- The task: Your task is to transcribe all of the data below exactly, omitting the images.
============================================================
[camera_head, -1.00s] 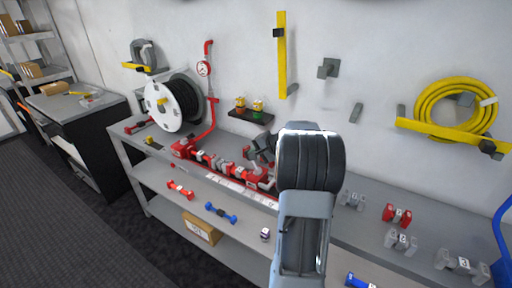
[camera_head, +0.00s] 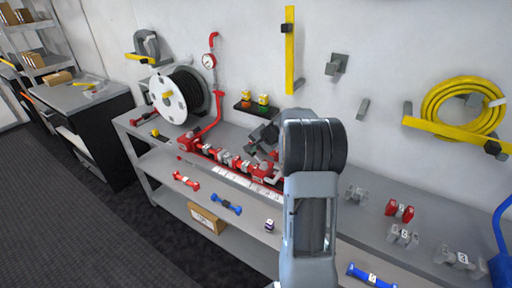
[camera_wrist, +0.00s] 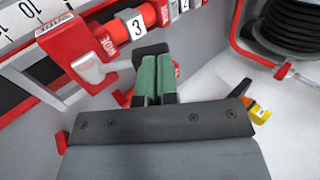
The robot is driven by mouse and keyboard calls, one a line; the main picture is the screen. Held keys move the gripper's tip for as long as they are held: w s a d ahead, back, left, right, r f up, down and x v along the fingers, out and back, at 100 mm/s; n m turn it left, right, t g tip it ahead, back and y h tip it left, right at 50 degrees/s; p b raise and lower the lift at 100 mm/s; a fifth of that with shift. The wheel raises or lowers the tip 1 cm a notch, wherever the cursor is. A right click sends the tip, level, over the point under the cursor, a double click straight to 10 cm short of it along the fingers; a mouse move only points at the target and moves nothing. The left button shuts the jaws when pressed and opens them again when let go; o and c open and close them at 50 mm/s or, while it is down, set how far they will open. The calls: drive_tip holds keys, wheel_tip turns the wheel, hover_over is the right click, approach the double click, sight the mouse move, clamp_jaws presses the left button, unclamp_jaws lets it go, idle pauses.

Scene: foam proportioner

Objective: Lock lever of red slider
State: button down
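The foam proportioner (camera_head: 225,157), a red and grey assembly with a white number scale, lies along the back of the bench. In the wrist view a red slider block (camera_wrist: 95,38) with white lettering sits on the rail near the scale. A light grey lever (camera_wrist: 88,68) sticks out from its lower face. My gripper (camera_wrist: 156,62) has green pads side by side with only a thin line between them, and nothing shows between them. In the head view my gripper (camera_head: 262,136) is above the assembly's right end, partly hidden by my arm.
A hose reel (camera_head: 172,98) and a red pipe with a gauge (camera_head: 208,61) stand left. A small black shelf (camera_head: 256,110) holds two yellow-topped items behind my gripper.

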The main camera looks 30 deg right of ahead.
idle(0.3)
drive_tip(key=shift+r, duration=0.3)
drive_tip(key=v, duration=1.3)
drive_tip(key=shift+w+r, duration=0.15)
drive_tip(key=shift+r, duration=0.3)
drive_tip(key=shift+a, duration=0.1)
============================================================
- Final result:
[camera_head, -1.00s] 
[camera_head, +0.00s] 
[camera_wrist, +0.00s] 
The robot is driven by mouse and keyboard calls, one a line; the main picture is the screen. Held keys move the gripper's tip for as long as they are held: w s a d ahead, back, left, right, r f up, down and x v along the fingers, out and back, at 100 mm/s; n m turn it left, right, t g tip it ahead, back and y h tip it left, right at 50 degrees/s; p b raise and lower the lift at 100 mm/s; a fifth of that with shift. The wheel raises or lowers the tip 1 cm a notch, wherever the cursor is. A right click sends the tip, level, over the point under the cursor, a double click straight to 10 cm short of it along the fingers; a mouse move only points at the target and moves nothing. The left button shuts the jaws when pressed and opens them again when let go; o and c open and close them at 50 mm/s or, while it is down, set how far they will open. The calls: drive_tip holds keys, wheel_tip turns the wheel, hover_over is the right click, approach the double click, sight the mouse move, clamp_jaws presses the left button, unclamp_jaws lets it go, idle pauses.

Scene: foam proportioner

Objective: Lock lever of red slider
State: button down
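The foam proportioner (camera_head: 225,157), a red and grey assembly with a white number scale, lies along the back of the bench. In the wrist view a red slider block (camera_wrist: 95,38) with white lettering sits on the rail near the scale. A light grey lever (camera_wrist: 88,68) sticks out from its lower face. My gripper (camera_wrist: 156,62) has green pads side by side with only a thin line between them, and nothing shows between them. In the head view my gripper (camera_head: 262,136) is above the assembly's right end, partly hidden by my arm.
A hose reel (camera_head: 172,98) and a red pipe with a gauge (camera_head: 208,61) stand left. A small black shelf (camera_head: 256,110) holds two yellow-topped items behind my gripper.

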The main camera looks 30 deg right of ahead.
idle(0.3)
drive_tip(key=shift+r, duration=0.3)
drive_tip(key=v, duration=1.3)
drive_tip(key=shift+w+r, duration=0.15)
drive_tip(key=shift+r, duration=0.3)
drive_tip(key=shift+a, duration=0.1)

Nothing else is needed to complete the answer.